Records follow. Select each line holding "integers".

> Extracted information

>> begin

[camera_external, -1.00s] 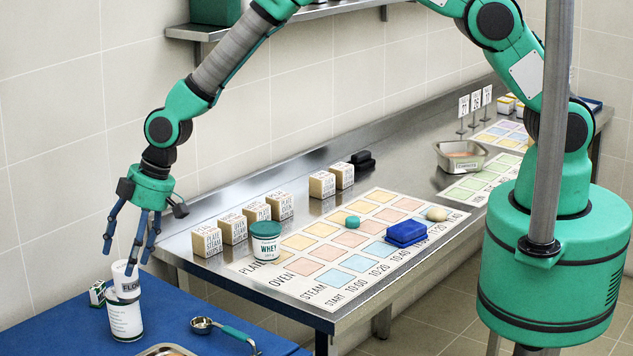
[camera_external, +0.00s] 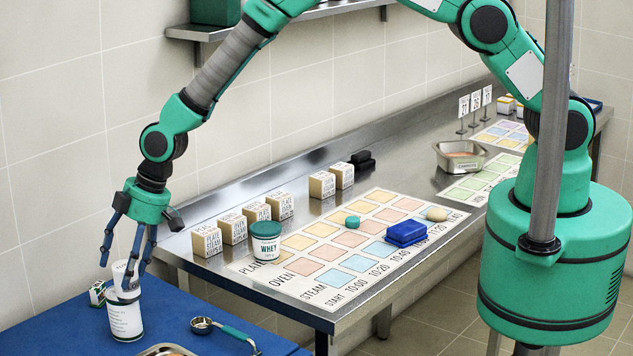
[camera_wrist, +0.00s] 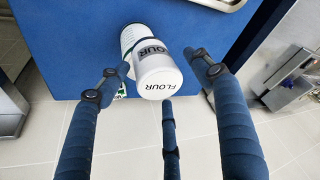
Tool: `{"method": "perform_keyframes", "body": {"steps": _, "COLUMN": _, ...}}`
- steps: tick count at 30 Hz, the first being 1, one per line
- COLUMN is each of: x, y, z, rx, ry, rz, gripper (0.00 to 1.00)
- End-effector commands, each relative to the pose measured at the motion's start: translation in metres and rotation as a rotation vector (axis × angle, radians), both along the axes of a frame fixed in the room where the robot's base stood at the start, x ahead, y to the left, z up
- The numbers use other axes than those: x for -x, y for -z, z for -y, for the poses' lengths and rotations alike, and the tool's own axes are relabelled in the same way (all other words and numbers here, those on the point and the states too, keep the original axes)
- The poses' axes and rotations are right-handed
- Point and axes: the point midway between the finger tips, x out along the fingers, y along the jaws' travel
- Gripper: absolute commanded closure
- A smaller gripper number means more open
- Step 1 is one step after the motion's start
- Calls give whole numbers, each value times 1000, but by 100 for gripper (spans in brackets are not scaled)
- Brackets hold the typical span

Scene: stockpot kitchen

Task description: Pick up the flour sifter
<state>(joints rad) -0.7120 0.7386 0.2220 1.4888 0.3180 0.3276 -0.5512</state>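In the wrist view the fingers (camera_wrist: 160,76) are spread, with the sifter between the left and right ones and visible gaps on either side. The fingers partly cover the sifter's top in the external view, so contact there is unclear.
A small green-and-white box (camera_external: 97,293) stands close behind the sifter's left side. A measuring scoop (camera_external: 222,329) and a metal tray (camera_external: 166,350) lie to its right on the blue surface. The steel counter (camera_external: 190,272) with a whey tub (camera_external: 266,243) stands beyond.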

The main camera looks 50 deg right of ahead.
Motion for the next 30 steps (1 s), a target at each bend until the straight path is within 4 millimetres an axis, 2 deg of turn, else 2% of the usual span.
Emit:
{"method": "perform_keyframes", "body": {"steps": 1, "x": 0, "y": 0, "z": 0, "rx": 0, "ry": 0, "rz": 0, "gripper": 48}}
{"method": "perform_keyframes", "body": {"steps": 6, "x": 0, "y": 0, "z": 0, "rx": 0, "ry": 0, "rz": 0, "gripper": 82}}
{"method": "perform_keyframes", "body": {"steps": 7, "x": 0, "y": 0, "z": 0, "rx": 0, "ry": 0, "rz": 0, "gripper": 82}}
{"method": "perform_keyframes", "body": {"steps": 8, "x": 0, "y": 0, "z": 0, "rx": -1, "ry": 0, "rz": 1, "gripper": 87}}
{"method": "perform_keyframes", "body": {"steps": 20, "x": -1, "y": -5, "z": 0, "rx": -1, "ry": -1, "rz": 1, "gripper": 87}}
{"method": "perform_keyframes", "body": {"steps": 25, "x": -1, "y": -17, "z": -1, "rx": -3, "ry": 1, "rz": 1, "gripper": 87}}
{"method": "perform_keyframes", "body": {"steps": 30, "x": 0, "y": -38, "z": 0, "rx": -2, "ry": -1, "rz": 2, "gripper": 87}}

>> end
>> begin

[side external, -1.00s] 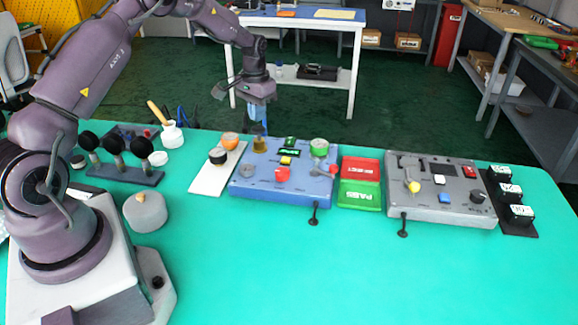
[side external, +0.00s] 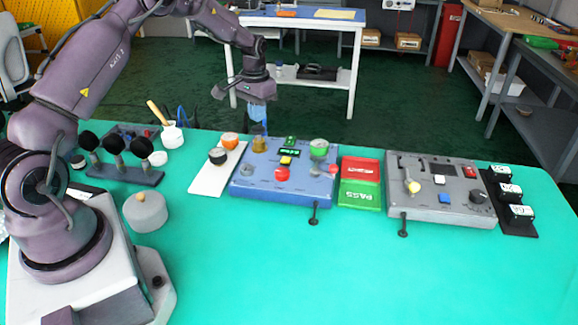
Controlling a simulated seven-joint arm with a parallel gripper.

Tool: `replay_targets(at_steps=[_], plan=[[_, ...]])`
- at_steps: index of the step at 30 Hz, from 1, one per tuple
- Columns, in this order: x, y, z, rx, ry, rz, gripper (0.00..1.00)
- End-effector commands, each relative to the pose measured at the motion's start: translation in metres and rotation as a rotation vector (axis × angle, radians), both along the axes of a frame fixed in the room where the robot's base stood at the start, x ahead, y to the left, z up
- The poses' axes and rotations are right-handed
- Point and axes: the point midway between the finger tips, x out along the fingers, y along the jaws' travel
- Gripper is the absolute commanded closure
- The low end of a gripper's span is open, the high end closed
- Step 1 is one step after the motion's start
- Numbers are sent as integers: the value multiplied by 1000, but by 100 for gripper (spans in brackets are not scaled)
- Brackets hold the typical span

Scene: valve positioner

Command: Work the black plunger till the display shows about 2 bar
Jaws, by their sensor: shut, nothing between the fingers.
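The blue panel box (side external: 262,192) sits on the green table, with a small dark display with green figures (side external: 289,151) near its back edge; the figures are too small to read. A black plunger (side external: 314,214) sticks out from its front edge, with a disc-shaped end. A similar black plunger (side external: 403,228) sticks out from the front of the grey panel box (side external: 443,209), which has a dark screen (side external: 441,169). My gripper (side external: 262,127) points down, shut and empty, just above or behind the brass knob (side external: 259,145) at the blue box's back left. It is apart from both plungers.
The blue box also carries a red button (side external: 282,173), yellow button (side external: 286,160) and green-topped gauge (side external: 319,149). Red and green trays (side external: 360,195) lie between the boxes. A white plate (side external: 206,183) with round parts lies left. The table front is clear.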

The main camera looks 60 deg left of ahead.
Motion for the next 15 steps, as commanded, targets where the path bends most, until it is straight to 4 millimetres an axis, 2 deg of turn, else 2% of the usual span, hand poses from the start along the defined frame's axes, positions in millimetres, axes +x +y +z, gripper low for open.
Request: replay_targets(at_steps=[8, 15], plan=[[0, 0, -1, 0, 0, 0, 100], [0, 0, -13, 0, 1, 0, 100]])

>> end
>> begin

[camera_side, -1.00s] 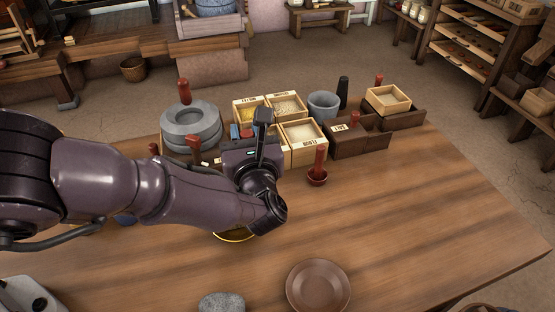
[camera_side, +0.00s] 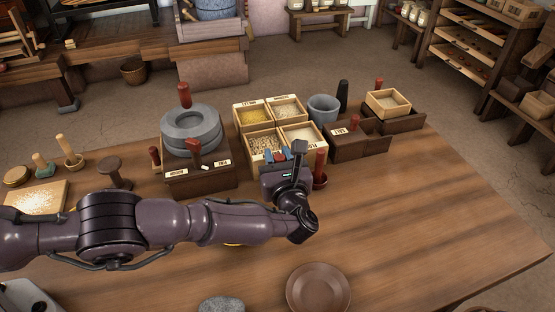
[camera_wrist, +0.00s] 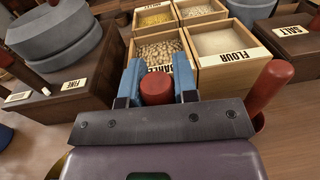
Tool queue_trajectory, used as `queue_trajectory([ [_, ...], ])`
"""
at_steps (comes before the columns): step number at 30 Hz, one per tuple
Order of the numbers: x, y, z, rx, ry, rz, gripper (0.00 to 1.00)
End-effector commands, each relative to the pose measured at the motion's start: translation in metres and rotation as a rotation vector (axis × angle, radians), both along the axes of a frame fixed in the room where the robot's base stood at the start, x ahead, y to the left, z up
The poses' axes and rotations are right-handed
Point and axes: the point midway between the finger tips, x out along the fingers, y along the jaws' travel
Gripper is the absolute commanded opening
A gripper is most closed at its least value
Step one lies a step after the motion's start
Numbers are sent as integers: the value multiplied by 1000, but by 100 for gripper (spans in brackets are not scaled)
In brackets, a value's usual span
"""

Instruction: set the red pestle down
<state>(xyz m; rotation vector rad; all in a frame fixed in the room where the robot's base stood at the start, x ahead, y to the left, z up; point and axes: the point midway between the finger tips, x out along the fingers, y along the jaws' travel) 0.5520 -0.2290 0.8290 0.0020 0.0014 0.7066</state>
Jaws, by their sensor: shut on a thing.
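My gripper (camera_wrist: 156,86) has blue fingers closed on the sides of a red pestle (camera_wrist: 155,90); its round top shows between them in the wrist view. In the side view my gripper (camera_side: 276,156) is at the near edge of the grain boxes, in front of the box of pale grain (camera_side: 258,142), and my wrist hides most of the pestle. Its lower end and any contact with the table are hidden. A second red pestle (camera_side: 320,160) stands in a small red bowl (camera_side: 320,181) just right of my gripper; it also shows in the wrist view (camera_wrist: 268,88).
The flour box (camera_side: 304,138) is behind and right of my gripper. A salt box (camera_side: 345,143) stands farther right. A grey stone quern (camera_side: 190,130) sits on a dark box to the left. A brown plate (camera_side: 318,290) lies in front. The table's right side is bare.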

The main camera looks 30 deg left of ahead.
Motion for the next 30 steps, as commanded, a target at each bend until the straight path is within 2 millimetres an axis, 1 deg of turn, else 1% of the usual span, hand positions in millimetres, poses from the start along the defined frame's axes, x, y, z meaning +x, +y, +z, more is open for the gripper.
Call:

>> end

> Written response
- Numbers are sent as integers: the value multiplied by 1000, but by 100 for gripper (spans in brackets are not scaled)
Numbers are sent as integers: the value multiplied by 1000, but by 100 for gripper (spans in brackets are not scaled)

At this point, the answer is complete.